Transcribed, edited, and annotated by Phyllis G. Jones (his great-granddaughter)

Copyright © 1993, Phyllis G. Jones, All rights reserved

November 1864


Tuesday November. 1" 64.  Up & breakfasted at 6 A.M. took my leave of the kind people.  John took me up to the cars.  We parted with many kind wishes and I was whirled away from friends whose kindness will ever remain fresh in my memory.  At Hornillsville I got on the wrong train and instead of stopping at Andover had to go on to Wellsville and staid all night.


Wednesday 2"  Took the 12" NM. train & came to Andover then came up to my dear sisters.  found all well but mother  she has put her shoulder out of joint by an accident but is very cheerful.  I was very much delighted to see them all.


Thursday 3"  Wrote to Lieut Cox to let them know where I am.  This evening I was going up to Perrys but Mr. & Mrs. Nelson Crandall came over also Miss Clara so I must of course stay and entertain them so did not go up.

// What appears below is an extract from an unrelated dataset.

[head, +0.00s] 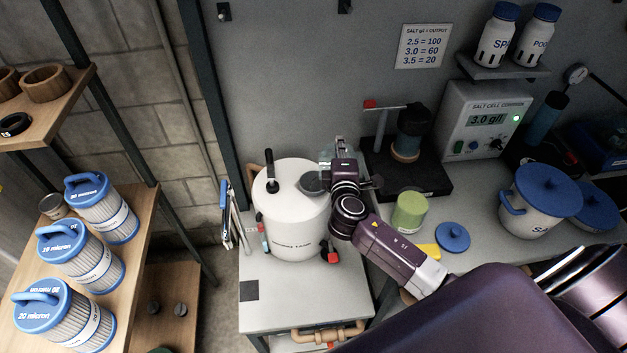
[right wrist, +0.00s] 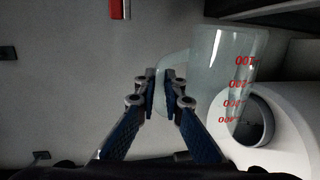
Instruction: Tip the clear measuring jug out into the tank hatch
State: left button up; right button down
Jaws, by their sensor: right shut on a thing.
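The white tank (head: 285,225) stands on the grey bench with its round dark hatch (head: 312,182) in the top. In the right wrist view the hatch (right wrist: 250,120) is at the lower right. My right gripper (right wrist: 160,92) is shut on the handle of the clear measuring jug (right wrist: 215,65). The jug's red numbers read upside down there, and its 400 end overlaps the hatch. In the head view my right gripper (head: 341,150) is above the hatch's right side and mostly hides the jug (head: 325,162). I cannot tell its exact tilt or contents. My left gripper is not in view.
A black-handled stick (head: 270,178) rises from the tank top's left side. A green tub (head: 409,212) and blue lid (head: 453,237) are right of the tank. A black stand (head: 405,175) is behind. Filter cartridges (head: 80,260) stand on the left shelf.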

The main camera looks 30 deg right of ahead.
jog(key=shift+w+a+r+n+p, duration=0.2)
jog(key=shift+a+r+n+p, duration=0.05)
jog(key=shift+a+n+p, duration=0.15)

Friday 4"  I went up to Uncle Stephen Clarks from there after tea up Perrys wher I stop all night  Dell. Eaton stays with me.


Saturday 5".  Went to church to-day  then up to Mr. Nelson Crandalls  Miss M. Livermore and Dell. Eaton were also there.  our evening was an exceedingly pleasant one.  Clara entertained us with the piano.  did not retire until 2 A.M. 6"  Dell staid with me.


Sunday 6"  Spent the day at home  rains some still.


Monday 7".  Promised Dell Eaton I would go home with him from the election to-morrow.  Wrote to Uncle John LaF.


Tuesday 8".  Was down to Andover and put in a full Union Ticket.  Lincoln for President, Fenton for governer.  had to swear my vote in   then could not get any body to swear to my age, so done that part myself too.  Rained nearly all day,   no trouble at the polls so had no occasion to use my revolver which I took with me.  Rained all the time while we were going up to Mr. Eatons.  Mr. Eaton said he would stay in town until the reports came from New York as to the way the election went.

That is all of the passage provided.